Russian Official Says Oil Market Could Take Months to Recover After Strait of Hormuz Blockade
Reflecto News | Breaking News | Global Energy & Geopolitics
MOSCOW — Russian Deputy Prime Minister Alexander Novak has warned that global oil markets could take “several months” to recover to pre-conflict levels even if the Strait of Hormuz is reopened, citing a massive backlog of undelivered crude and a deep structural imbalance in global energy supplies.
The comments from one of the world’s most influential energy officials underscore the lasting economic damage inflicted by the ongoing crisis in the Middle East, as diplomatic efforts to end the war between Iran, the US, and Israel continue in parallel with a fragile ceasefire.

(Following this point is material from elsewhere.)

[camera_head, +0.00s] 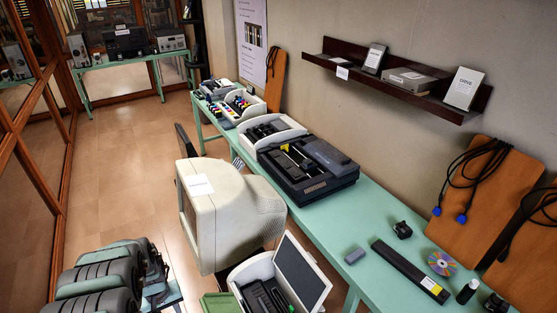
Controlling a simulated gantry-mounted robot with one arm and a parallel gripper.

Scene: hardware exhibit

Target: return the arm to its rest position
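My gripper is not visible in the head view, and I cannot make out my arm with certainty. Its pose and whether it holds anything do not show. The task names no other object.
A long green table (381,283) along the right wall holds a black tray (318,184), white bins, a disc (442,263) and small parts. A beige monitor (222,212) stands beside it. A wall shelf (337,61) juts out above. Tiled floor (128,150) is open at left centre.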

The Depth of the Crisis: ‘A Very Large Undersupply’
Speaking in an interview with the Russian VGTRK broadcasting company, Novak described the current state of the oil market as critically destabilized, with consequences that will reverberate long after any potential diplomatic resolution.
“The crisis is very deep — a very large number of barrels of oil did not reach the market during this period, and a large number of ships have accumulated in the Strait of Hormuz. Therefore, of course, it will take some time to rebalance and recover to the previous level. In our view, that will be several months.”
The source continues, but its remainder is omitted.